Invitation to Christ to Enter by his Disciples at Emmaus

Details
Henry Ossawa Tanner (1859-1937)
Invitation to Christ to Enter by his Disciples at Emmaus
signed 'H.O. Tanner' (lower left)--inscribed with title (on a label affixed to the frame)
oil on canvas
19 ½ x 23 1/8 in. (49.5 x 58.7 cm.)
Painted circa 1920s.
Provenance
Marius Goring, East Sussex, England, by 1998.
By descent to the present owner.
Literature
Archives of American Art, Tanner papers, Box 1, Folder 23.

Lot Essay

We would like to thank Dr. Anna O. Marley and Mr. Jeffrey Richmond-Moll for their assistance with cataloguing this lot.
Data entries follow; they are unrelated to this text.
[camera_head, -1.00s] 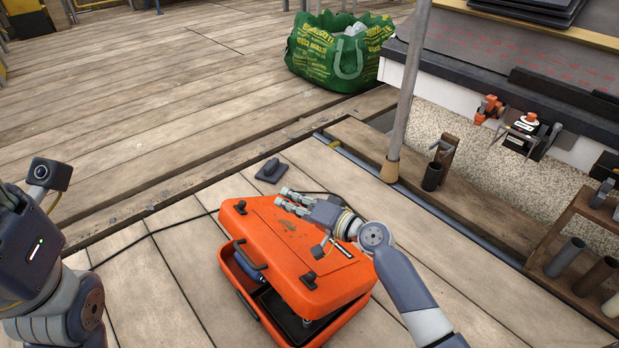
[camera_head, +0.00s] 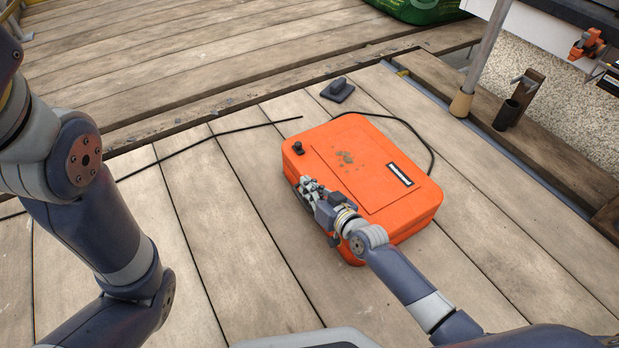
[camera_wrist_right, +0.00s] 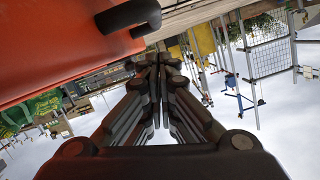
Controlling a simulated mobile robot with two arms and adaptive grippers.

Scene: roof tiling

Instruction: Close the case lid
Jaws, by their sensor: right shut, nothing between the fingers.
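The orange case (camera_head: 375,165) lies flat on the wooden deck, its lid down over the base with no gap visible from the head camera. A dark latch (camera_head: 297,147) shows at its left corner, and a white-and-black label is on the lid. My right gripper (camera_head: 308,185) is at the case's front-left side, its fingers shut and empty, beside the front edge; contact cannot be told. In the right wrist view the case's orange side (camera_wrist_right: 60,45) and a dark latch (camera_wrist_right: 130,18) are close above the shut fingers (camera_wrist_right: 155,85). My left arm shows at left; its gripper is out of view.
A dark float tool (camera_head: 338,90) lies behind the case. A black cable (camera_head: 410,125) runs behind it. A grey post (camera_head: 485,60) and a green bag (camera_head: 420,8) stand farther back.

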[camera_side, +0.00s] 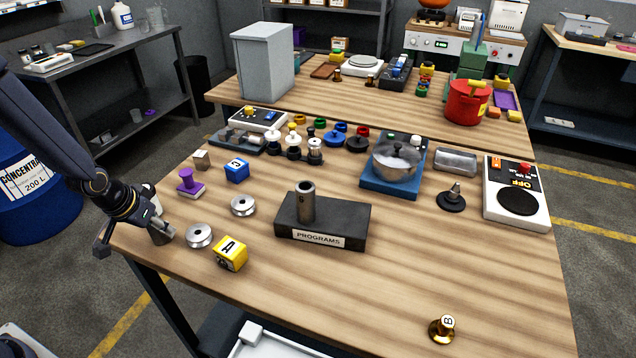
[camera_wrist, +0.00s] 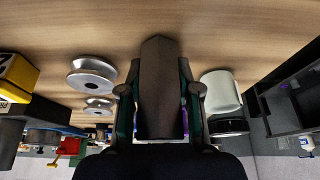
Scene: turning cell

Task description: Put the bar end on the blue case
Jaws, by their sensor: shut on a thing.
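My gripper (camera_side: 152,226) is low over the front left corner of the table and shut on the bar end. The bar end (camera_side: 163,235) is a short grey metal piece; in the wrist view it is a dark faceted bar (camera_wrist: 160,85) between the two fingers. I cannot tell whether it touches the table. A small blue cube-shaped case (camera_side: 236,170) with a white-edged mark on its face stands farther back and to the right of my gripper. Its visible top looks bare. I cannot make it out in the wrist view.
Two silver spools (camera_side: 199,236) and a yellow lettered cube (camera_side: 230,253) lie right of my gripper. A purple stamp-like piece (camera_side: 190,183) and a small grey block (camera_side: 201,160) stand left of the blue case. A dark PROGRAMS block (camera_side: 350,222) holds an upright tube. The front right table is mostly clear.

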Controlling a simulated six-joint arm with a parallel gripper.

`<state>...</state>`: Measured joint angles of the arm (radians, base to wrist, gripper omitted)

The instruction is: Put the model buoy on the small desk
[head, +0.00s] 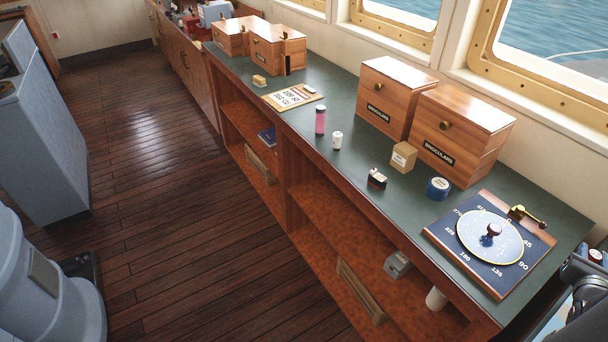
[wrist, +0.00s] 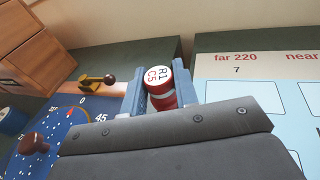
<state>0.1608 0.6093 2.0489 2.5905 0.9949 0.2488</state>
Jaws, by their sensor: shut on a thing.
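The model buoy appears to be the red and white cylinder (wrist: 160,78) with "R1 C5" on its white top. In the wrist view my gripper (wrist: 160,92) is shut on it, one blue-grey finger on each side. In the head view the gripper (head: 596,258) is at the right edge, beside the counter's near end, with a small red and white part of the held thing showing. In the wrist view a second green top (wrist: 235,42), perhaps the small desk, lies right of the counter across a pale gap. The buoy's lower part is hidden.
A light blue printed sheet (wrist: 245,85) marked "far 220" covers much of the second top. The green counter (head: 345,163) holds a bearing dial board (head: 458,262), wooden binoculars boxes (head: 462,135), a blue tape roll (head: 438,188) and other small things.

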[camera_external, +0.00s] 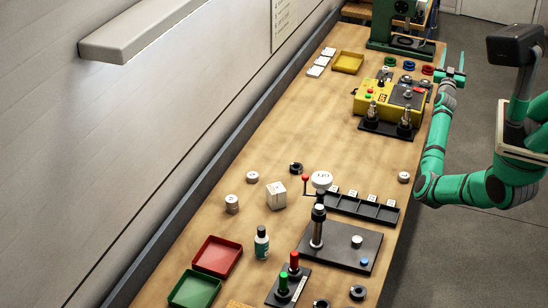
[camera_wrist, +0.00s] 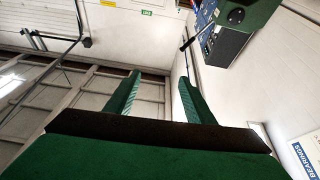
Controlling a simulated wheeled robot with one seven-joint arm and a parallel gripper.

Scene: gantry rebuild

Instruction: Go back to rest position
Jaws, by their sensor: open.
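My gripper (camera_external: 452,68) is raised at the right edge of the workbench, with its fingers pointing up. It is open and empty. In the wrist view its two green fingers (camera_wrist: 158,98) stand apart with nothing between them. Behind them show a wall, a ceiling and a dark green machine at the upper right. My arm folds down and back from the gripper to my body at the right of the external view.
The long wooden workbench (camera_external: 205,160) carries a yellow box (camera_external: 372,103) with red buttons, a green machine (camera_external: 382,28), a yellow tray (camera_external: 348,63), a red tray (camera_external: 217,256), a green tray (camera_external: 195,289) and a black stand (camera_external: 350,245).
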A prominent nineteenth-century African-American artist best known for genre and religious imagery, Henry Ossawa Tanner studied at the Pennsylvania Academy of Fine Arts under Thomas Eakins. In 1891, Tanner moved to Paris, where he would remain for the rest of his life. In 1923 the French government awarded the artist the Legion of Honor, and in 1927 Tanner became the first African-American artist to be elected into the National Academy of Design. "He was the first African-American artist to achieve international acclaim and was among only a handful of American artists of any race to reach this level by the late nineteenth century." (D.F. Mosby, Across Continents and Cultures: The Art and Life of Henry Ossawa Tanner, Kansas City, Kansas, 1995, p. 41)

Tanner's father, Benjamin Tucker Tanner, was a minister and later Bishop in the African Methodist Episcopal church, and instilled the artist with a strong religious foundation early in life. Yet, it was not until the mid-1890s while living in Europe that Tanner began to paint the religious subjects for which he would become best known. The present work refers to a New Testament scene from the Gospel of Luke, when Jesus encounters two of his disciples on the road to Emmaus. Not recognizing him as Jesus Christ, his disciples invite him to supper. Luke reads, "As they approached the village to which they were going, Jesus continued on as if he were going farther. But they urged him strongly, 'Stay with us, for it is nearly evening; the day is almost over.' So he went in to stay with them." (Luke 24:28-29) Other versions of the same subject by Tanner depict the supper following the encounter and include The Pilgrims of Emmaus (1905, Musée d'Orsay, Paris, France); And He Disappeared Out of Their Sight (Smithsonian American Art Museum, Washington, D.C.); and And He Vanished Out of Their Sight (unlocated).